» **Goal of the exercise**
Would you extract the whole listing below and retype it exactly?

=-=-=

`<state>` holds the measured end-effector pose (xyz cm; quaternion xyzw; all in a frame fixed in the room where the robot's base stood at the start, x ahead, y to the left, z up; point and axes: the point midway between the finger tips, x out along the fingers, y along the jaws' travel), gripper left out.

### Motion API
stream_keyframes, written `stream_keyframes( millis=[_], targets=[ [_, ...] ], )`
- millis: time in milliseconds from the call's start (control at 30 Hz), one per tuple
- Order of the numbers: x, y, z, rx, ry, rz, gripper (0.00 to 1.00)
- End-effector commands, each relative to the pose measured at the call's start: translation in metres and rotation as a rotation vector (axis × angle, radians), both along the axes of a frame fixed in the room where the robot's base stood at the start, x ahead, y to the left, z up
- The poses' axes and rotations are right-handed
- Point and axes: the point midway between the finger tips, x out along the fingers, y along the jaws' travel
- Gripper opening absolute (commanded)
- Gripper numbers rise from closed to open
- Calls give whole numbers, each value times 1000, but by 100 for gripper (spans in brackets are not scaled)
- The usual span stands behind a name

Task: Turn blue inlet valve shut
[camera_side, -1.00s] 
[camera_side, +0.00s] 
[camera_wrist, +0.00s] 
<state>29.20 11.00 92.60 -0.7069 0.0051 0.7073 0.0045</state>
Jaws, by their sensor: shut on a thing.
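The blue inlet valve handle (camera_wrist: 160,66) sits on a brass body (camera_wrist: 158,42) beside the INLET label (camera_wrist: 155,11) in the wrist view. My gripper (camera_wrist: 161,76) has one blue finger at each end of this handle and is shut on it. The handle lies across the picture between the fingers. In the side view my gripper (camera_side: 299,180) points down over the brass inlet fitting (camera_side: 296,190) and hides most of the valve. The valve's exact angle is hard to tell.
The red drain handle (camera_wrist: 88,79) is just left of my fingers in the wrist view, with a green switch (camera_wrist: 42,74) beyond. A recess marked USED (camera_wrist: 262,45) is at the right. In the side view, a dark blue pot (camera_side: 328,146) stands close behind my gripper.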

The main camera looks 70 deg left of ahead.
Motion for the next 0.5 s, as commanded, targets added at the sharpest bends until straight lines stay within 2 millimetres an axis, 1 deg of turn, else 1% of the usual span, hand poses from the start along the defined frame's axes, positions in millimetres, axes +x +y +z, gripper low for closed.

=-=-=

» **Response**
`<state>` holds the measured end-effector pose (xyz cm; quaternion xyzw; all in a frame fixed in the room where the robot's base stood at the start, x ahead, y to the left, z up; point and axes: the point midway between the finger tips, x out along the fingers, y along the jaws' travel), gripper left out.

### Motion API
stream_keyframes, written `stream_keyframes( millis=[_], targets=[ [_, ...] ], )`
- millis: time in milliseconds from the call's start (control at 30 Hz), one per tuple
- Order of the numbers: x, y, z, rx, ry, rz, gripper (0.00 to 1.00)
- End-effector commands, each relative to the pose measured at the call's start: translation in metres and rotation as a rotation vector (axis × angle, radians), both along the axes of a frame fixed in the room where the robot's base stood at the start, x ahead, y to the left, z up
- The poses' axes and rotations are right-handed
- Point and axes: the point midway between the finger tips, x out along the fingers, y along the jaws' travel
- Gripper opening absolute (commanded)
- Gripper numbers rise from closed to open
- Calls give whole numbers, each value times 1000, but by 100 for gripper (spans in brackets are not scaled)
- The usual span stands behind a name

Task: Turn blue inlet valve shut
[camera_side, -1.00s] 
[camera_side, +0.00s] 
[camera_wrist, +0.00s] 
<state>29.20 11.00 92.60 -0.7069 0.0051 0.7073 0.0045</state>
Jaws, by their sensor: shut on a thing.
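The blue inlet valve handle (camera_wrist: 160,66) sits on a brass body (camera_wrist: 158,42) beside the INLET label (camera_wrist: 155,11) in the wrist view. My gripper (camera_wrist: 161,76) has one blue finger at each end of this handle and is shut on it. The handle lies across the picture between the fingers. In the side view my gripper (camera_side: 299,180) points down over the brass inlet fitting (camera_side: 296,190) and hides most of the valve. The valve's exact angle is hard to tell.
The red drain handle (camera_wrist: 88,79) is just left of my fingers in the wrist view, with a green switch (camera_wrist: 42,74) beyond. A recess marked USED (camera_wrist: 262,45) is at the right. In the side view, a dark blue pot (camera_side: 328,146) stands close behind my gripper.

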The main camera looks 70 deg left of ahead.
Motion for the next 0.5 s, as commanded, targets added at the sharpest bends until straight lines stay within 2 millimetres an axis, 1 deg of turn, else 1% of the usual span, hand poses from the start along the defined frame's axes, positions in millimetres, axes +x +y +z, gripper low for closed.

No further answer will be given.